Now, to make sure I’m experiencing the trail with my eyes, ears, nose, fingers, and mind too…
Glad that you’re taking the SPOT! To give you an idea of battery life – I put new lithiums in the morning we left HI and kept it turned on “tracking mode” every day from ~8am to ~8pm and made it through the whole JMT without having to replace the batteries. Only works with lithium though, we tried to use Alkaline on a short trip since I’ve been back and it was dead within a matter of hours. Good luck with it!
Good to know. I’ve got 3 fresh packs of lithium batteries for resupplies. Planning to change them out once a month, per my old man’s recommendation.
Yes.
Situational awareness is your best preventive measure in terms of safety. Know your limits and address them in your solutions.
You’ve so got this, Alice. The Canon & SPOT gizmos are not nearly as important as the Moleskine journal. Each day you assess & archive there will provide a process of resolution permitting you to see more clearly, bit by bit, on each successive day. The camera takes spotty shorthand by comparison and *SPOT* is all math – it doesn’t know what forest detritus smells like and it can’t see the palette of color streaming through the trees and splashing down canyons or distinguish bird calls from pikas whistling. Enjoy every step.

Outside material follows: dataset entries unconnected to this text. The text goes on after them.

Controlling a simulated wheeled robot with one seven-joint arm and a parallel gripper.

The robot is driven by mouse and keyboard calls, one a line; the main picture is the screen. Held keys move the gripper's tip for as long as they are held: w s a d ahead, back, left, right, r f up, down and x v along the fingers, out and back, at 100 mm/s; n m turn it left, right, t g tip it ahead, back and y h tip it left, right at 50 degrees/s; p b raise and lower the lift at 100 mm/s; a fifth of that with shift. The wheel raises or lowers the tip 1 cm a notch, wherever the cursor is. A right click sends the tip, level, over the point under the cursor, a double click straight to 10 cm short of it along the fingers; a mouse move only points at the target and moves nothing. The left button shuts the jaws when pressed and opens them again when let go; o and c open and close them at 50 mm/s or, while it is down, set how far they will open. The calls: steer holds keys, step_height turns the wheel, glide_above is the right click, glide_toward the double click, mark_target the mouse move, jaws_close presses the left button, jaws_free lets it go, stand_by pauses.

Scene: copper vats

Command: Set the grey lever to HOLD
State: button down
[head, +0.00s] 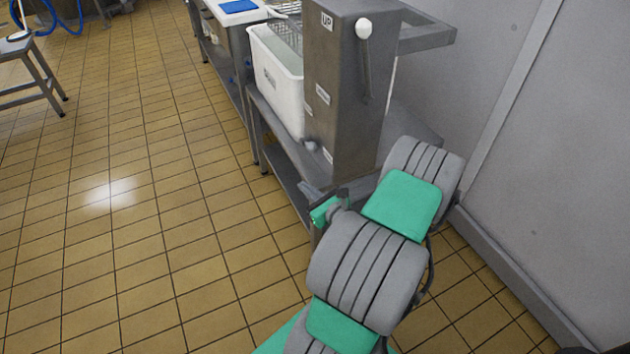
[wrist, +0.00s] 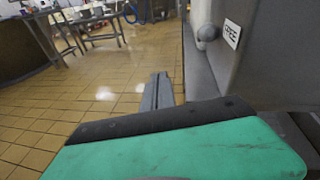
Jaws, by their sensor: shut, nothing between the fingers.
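A grey metal column (head: 335,75) stands on a metal bench. A small grey knob (head: 310,146) sits low on its left edge. In the wrist view a grey knob (wrist: 207,33), apparently the grey lever's end, is beside a plate reading FREE (wrist: 232,34). The lever's shaft is not clearly visible, and no HOLD label is readable. My gripper (head: 305,188) is shut and empty, just below and left of the knob, apart from it. Its narrow grey fingers also show in the wrist view (wrist: 160,78).
A second lever with a white knob (head: 363,28) is on the column near an UP plate (head: 327,20). A white tub (head: 275,75) stands left of the column. The wall (head: 560,130) is close on the right. Tiled floor (head: 130,230) at left is clear.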

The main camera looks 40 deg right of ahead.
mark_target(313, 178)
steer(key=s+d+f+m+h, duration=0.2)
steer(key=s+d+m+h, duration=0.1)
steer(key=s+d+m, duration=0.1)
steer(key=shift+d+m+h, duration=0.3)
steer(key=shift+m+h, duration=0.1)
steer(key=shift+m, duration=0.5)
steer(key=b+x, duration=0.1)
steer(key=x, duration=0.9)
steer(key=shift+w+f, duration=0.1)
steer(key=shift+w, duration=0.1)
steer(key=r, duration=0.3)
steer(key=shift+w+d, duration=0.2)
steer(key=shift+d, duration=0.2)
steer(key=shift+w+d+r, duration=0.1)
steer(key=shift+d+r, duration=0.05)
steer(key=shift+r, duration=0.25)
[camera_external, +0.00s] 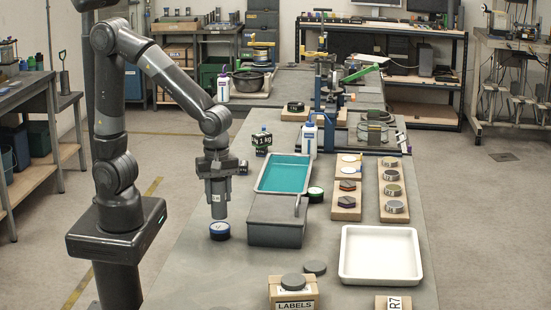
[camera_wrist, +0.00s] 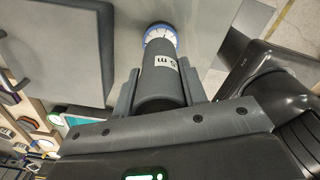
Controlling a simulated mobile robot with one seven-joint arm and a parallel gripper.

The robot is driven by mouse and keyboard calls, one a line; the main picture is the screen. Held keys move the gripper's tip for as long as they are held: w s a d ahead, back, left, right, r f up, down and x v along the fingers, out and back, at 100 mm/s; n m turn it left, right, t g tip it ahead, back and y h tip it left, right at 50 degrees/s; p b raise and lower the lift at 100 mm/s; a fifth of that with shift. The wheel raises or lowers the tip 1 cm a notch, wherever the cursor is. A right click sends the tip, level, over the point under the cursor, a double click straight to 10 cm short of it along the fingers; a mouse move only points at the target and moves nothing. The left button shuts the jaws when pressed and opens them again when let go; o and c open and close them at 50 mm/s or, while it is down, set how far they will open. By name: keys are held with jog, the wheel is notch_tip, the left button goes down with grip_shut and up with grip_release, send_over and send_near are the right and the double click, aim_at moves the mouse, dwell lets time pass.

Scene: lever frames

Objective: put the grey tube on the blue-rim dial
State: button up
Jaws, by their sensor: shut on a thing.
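The grey tube (camera_external: 219,209) hangs upright from my gripper (camera_external: 217,190), which is shut on it. The tube carries a white label with dark marks. The blue-rim dial (camera_external: 220,231) lies flat on the grey table directly below the tube. The tube's lower end is very close above the dial; I cannot tell if they touch. In the wrist view the tube (camera_wrist: 160,73) sits between my gripper's fingers (camera_wrist: 160,90). Its far end hides part of the dial (camera_wrist: 160,31), whose white face and blue rim show around it.
A grey box (camera_external: 274,222) stands just right of the dial, with a teal-floored tray (camera_external: 284,190) behind it. A green-rim dial (camera_external: 315,195) lies beyond the box. A white tray (camera_external: 345,277) is at the right front. The table left of the box is mostly clear.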

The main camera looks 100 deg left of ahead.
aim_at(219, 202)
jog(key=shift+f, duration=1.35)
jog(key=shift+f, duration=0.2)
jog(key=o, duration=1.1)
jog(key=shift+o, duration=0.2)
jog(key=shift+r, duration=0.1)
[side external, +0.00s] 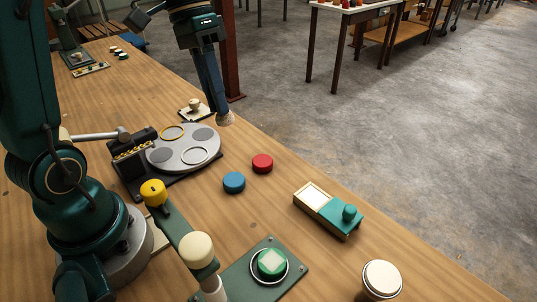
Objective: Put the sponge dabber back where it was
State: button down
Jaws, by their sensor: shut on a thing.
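My gripper (219,108) points down over the far side of the wooden table, near its right edge. It is shut on the sponge dabber, a small pale beige piece (226,119) that shows just below the fingertips. Most of the dabber is hidden by the fingers. Just left of the gripper is a small cream square base (184,113) with a rounded beige knob (194,104) on it. The dabber appears to the right of this base; I cannot tell its height above the table.
A grey round plate with discs and rings (183,153) lies nearer. Red (262,163) and blue (234,182) discs, a green-and-white box (329,210), a green button panel (245,266) and a white-topped round object (382,279) are on the table. The middle right is clear.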

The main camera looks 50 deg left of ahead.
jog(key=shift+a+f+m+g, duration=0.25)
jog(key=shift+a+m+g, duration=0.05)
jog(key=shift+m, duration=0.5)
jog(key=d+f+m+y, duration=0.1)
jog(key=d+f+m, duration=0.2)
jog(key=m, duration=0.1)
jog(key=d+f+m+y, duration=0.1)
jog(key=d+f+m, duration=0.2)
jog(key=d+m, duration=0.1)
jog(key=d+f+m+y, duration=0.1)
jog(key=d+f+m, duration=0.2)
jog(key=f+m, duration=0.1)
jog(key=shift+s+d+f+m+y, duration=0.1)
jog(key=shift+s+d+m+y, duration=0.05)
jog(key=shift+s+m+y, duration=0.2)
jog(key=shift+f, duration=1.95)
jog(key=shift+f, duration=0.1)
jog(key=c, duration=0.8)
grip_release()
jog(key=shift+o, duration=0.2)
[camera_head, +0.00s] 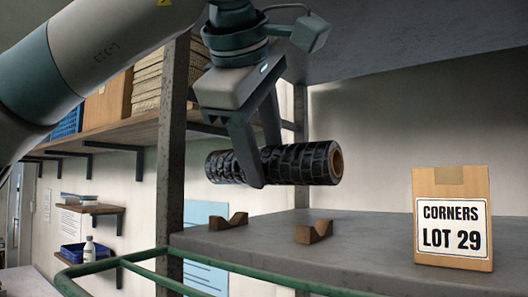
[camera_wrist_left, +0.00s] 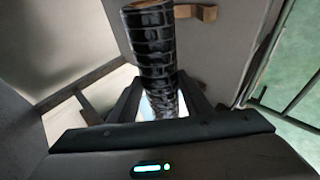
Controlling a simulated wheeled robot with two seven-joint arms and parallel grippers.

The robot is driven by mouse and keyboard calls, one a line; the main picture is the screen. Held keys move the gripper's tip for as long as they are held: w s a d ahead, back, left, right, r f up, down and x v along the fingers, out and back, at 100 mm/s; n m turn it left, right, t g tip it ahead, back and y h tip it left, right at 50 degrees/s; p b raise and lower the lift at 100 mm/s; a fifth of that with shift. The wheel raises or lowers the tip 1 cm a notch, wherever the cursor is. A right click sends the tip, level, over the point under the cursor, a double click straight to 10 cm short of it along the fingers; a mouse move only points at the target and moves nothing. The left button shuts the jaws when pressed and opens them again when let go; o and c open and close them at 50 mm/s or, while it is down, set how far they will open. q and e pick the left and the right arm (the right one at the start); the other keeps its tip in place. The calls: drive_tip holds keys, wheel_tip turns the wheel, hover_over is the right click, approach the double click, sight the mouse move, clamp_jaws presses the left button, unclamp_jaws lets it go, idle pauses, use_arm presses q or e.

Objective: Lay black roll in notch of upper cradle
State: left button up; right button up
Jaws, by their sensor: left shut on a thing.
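The black roll (camera_head: 310,163) has a ribbed, tyre-like surface and a brown hollow core at its right end. My left gripper (camera_head: 262,172) is shut on the roll near its middle and holds it about level, above the shelf and apart from it. The cradle is a pair of brown wooden blocks with notched tops, a left block (camera_head: 229,221) and a right block (camera_head: 314,233), standing apart on the grey shelf. Both notches are empty. In the left wrist view the roll (camera_wrist_left: 152,45) runs between the fingers, with one wooden block (camera_wrist_left: 207,12) beyond it. My right gripper is not in view.
A cardboard box labelled "CORNERS LOT 29" (camera_head: 451,218) stands on the shelf (camera_head: 370,240) to the right. A green rail (camera_head: 210,281) crosses in front. A grey post (camera_head: 172,150) rises at the left, and another shelf hangs overhead. The shelf between cradle and box is clear.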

Keeping a journal does seem like a very important part of all this, I can only imagine though. We’re all thinking of you and will be cheering you on from afar, which might not help every lonely night, but maybe it will help on some of them. I just can’t get over how brave you are, while at the same time knowing that you are completely capable of this. I can’t wait to see who you have become and how you have grown when you reach the other side.